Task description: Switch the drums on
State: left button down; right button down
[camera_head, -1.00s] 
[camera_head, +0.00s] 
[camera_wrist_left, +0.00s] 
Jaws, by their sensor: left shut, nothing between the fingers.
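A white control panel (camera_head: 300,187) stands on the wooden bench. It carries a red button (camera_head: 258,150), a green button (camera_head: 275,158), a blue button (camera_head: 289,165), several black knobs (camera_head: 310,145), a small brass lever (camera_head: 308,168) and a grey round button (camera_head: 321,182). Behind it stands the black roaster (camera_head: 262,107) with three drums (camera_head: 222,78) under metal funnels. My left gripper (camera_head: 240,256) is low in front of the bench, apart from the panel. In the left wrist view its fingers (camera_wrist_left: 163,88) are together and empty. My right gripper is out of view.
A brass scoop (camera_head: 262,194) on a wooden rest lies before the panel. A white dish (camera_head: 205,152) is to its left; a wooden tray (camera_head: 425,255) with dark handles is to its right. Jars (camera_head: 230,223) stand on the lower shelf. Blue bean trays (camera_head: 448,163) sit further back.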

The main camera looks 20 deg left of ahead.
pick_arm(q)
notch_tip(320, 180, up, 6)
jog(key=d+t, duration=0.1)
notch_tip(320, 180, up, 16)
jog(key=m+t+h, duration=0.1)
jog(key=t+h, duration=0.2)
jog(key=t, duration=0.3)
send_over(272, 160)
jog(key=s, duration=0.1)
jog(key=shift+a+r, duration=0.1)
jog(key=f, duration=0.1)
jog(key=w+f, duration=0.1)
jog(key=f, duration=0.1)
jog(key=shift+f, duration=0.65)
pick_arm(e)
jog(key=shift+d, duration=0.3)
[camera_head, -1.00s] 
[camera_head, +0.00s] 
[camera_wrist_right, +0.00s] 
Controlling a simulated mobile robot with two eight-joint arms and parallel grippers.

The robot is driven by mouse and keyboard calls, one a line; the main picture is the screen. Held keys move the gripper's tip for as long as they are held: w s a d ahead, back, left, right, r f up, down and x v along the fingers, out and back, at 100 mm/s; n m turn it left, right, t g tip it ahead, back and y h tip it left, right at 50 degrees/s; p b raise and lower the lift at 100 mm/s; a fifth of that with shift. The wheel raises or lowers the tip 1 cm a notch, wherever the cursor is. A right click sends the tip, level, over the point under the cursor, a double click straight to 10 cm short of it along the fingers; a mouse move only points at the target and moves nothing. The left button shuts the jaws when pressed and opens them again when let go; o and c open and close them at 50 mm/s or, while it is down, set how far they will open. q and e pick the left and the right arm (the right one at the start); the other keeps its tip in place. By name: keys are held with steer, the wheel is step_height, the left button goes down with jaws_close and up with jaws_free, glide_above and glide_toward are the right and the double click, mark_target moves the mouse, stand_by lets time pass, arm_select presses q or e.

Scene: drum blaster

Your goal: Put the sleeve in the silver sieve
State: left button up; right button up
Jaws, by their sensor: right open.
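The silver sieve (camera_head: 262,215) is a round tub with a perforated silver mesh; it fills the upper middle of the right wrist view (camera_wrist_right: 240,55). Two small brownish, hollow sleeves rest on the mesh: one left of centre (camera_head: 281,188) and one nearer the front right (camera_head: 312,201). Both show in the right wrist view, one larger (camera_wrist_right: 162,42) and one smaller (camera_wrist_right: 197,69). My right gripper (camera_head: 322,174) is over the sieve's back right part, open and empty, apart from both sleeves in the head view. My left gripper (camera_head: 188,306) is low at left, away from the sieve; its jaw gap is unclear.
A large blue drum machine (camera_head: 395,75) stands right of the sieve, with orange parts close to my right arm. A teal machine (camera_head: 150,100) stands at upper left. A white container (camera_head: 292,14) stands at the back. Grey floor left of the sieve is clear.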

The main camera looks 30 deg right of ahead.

» **Given task**
Set down the entries verbatim, leaving none out.

» **Answer to the task**
Task description: Switch the drums on
State: left button down; right button down
[camera_head, -1.00s] 
[camera_head, +0.00s] 
[camera_wrist_left, +0.00s] 
Jaws, by their sensor: left shut, nothing between the fingers.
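A white control panel (camera_head: 300,187) stands on the wooden bench. It carries a red button (camera_head: 258,150), a green button (camera_head: 275,158), a blue button (camera_head: 289,165), several black knobs (camera_head: 310,145), a small brass lever (camera_head: 308,168) and a grey round button (camera_head: 321,182). Behind it stands the black roaster (camera_head: 262,107) with three drums (camera_head: 222,78) under metal funnels. My left gripper (camera_head: 240,256) is low in front of the bench, apart from the panel. In the left wrist view its fingers (camera_wrist_left: 163,88) are together and empty. My right gripper is out of view.
A brass scoop (camera_head: 262,194) on a wooden rest lies before the panel. A white dish (camera_head: 205,152) is to its left; a wooden tray (camera_head: 425,255) with dark handles is to its right. Jars (camera_head: 230,223) stand on the lower shelf. Blue bean trays (camera_head: 448,163) sit further back.

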The main camera looks 20 deg left of ahead.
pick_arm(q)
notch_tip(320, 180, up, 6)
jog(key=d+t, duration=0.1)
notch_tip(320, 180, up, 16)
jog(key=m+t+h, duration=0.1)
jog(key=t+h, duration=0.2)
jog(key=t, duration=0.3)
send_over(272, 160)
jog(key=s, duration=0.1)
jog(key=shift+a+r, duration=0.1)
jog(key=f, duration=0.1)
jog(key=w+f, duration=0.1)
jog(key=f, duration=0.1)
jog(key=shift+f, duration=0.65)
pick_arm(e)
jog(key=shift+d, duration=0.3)
[camera_head, -1.00s] 
[camera_head, +0.00s] 
[camera_wrist_right, +0.00s] 
Controlling a simulated mobile robot with two eight-joint arms and parallel grippers.

The robot is driven by mouse and keyboard calls, one a line; the main picture is the screen. Held keys move the gripper's tip for as long as they are held: w s a d ahead, back, left, right, r f up, down and x v along the fingers, out and back, at 100 mm/s; n m turn it left, right, t g tip it ahead, back and y h tip it left, right at 50 degrees/s; p b raise and lower the lift at 100 mm/s; a fifth of that with shift. The wheel raises or lowers the tip 1 cm a notch, wherever the cursor is. A right click sends the tip, level, over the point under the cursor, a double click straight to 10 cm short of it along the fingers; a mouse move only points at the target and moves nothing. The left button shuts the jaws when pressed and opens them again when let go; o and c open and close them at 50 mm/s or, while it is down, set how far they will open. q and e pick the left and the right arm (the right one at the start); the other keeps its tip in place. By name: keys are held with steer, the wheel is step_height, the left button goes down with jaws_close and up with jaws_free, glide_above and glide_toward are the right and the double click, mark_target moves the mouse, stand_by lets time pass, arm_select presses q or e.

Scene: drum blaster

Your goal: Put the sleeve in the silver sieve
State: left button up; right button up
Jaws, by their sensor: right open.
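The silver sieve (camera_head: 262,215) is a round tub with a perforated silver mesh; it fills the upper middle of the right wrist view (camera_wrist_right: 240,55). Two small brownish, hollow sleeves rest on the mesh: one left of centre (camera_head: 281,188) and one nearer the front right (camera_head: 312,201). Both show in the right wrist view, one larger (camera_wrist_right: 162,42) and one smaller (camera_wrist_right: 197,69). My right gripper (camera_head: 322,174) is over the sieve's back right part, open and empty, apart from both sleeves in the head view. My left gripper (camera_head: 188,306) is low at left, away from the sieve; its jaw gap is unclear.
A large blue drum machine (camera_head: 395,75) stands right of the sieve, with orange parts close to my right arm. A teal machine (camera_head: 150,100) stands at upper left. A white container (camera_head: 292,14) stands at the back. Grey floor left of the sieve is clear.

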The main camera looks 30 deg right of ahead.

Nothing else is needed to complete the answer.